On Thu, Nov 11, 2021 at 11:01:32AM -0800, Richard Levasseur wrote:
Should the stdlib have e.g. SortedList? Probably not, because the use cases of such data types are too niche to a one-size-fits-all implementation, and there are too many implementations with too many of their own settings. Should it have e.g. BTree, RedBlackTree, SortedArrayList, etc? Probably so, because those are somewhat fundamental data structures and implementing, testing, and verifying them is very much non-trivial. While niche, having them at your immediate disposal is very powerful.
By that reasoning, we shouldn't have dicts, for exactly the same reason: for anyone wanting an associative array, there are so many implementation variants to choose from:
- hash table with linear probing - hash table with chaining - AVL tree - red-black tree - judy array - splay tree - treap - scapegoat tree
and many more, and most of them can be tuned.

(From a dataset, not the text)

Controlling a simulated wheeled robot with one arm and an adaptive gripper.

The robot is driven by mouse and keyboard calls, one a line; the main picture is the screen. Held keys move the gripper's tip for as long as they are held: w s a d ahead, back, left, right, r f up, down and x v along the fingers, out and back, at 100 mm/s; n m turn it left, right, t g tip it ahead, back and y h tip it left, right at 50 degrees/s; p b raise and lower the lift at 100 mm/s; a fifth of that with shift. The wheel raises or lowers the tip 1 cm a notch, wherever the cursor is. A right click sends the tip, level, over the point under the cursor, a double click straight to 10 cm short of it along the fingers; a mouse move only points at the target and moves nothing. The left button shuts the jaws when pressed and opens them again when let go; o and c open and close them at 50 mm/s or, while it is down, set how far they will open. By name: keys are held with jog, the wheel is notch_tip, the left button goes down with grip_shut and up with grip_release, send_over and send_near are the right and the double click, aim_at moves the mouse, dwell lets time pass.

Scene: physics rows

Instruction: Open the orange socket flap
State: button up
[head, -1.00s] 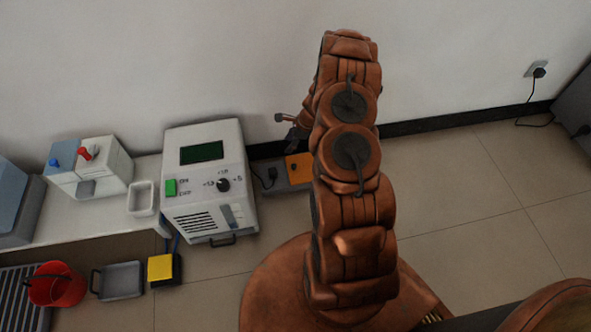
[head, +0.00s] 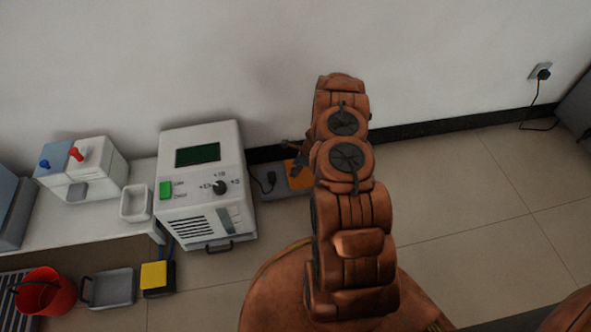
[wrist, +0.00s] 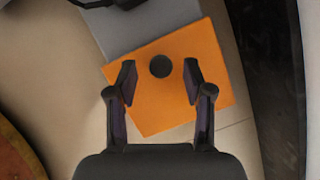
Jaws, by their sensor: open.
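The orange socket flap (wrist: 160,110) is a flat panel with a dark round knob (wrist: 160,66). It is at one end of a grey socket block (wrist: 150,28). In the head view the flap (head: 292,166) is partly hidden by my arm and gripper, on the block (head: 271,189) near the wall. My gripper (wrist: 160,79) is open and empty over the flap, its fingers on either side of the knob. I cannot tell whether the fingertips touch it. In the head view my gripper (head: 294,152) is small and dark above the flap.
A white machine (head: 203,185) stands just left of the socket block. A black plug (head: 271,177) sits in the block. The wall and its dark skirting (head: 420,128) are close behind. Tiled floor (head: 460,220) is clear to the right.

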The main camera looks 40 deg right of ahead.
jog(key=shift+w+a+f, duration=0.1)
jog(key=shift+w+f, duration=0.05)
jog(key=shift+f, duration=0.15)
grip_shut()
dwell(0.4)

If Python didn't already have dict, your argument against SortedList would equally apply to it: they are "fundamental data structures and implementing, testing, and verifying them is very much non-trivial".
So if your argument is correct, that would imply that standardizing on one single dict implementation, one that isn't even tunable by the caller, was a mistake. We should have provided a dozen different hash tables, trees and treaps.
But... we didn't, and I don't think that Python is a worse language because we only have one associative array implementation in the stdlib.
Whenever I need an associative array, I don't lose sleep over whether I could get 2% better performance for hits, at a cost of 17% worse performance for misses, by swapping over to some other implementation. I just reach for dict, knowing that it will almost always be good enough.
Last year, for fun, after wishing there was a SortedSet in the standard lib, I ended up implementing a Red-Black Tree and BTree based sorted dictionary/set[1]. After then trying to use them for my use case[2], I found that, in order to fully and truly exploit their benefits, the basic Sequence/Collection/Set/Dict APIs didn't really suffice. I needed APIs that would let me, e.g. binary search to a particular spot and then iterate, or give me a range between two points, etc.
I believe that sortedcontainers.SortedSet provides that functionality via the irange() method.
http://www.grantjenks.com/docs/sortedcontainers/sortedlist.html#sortedcontai...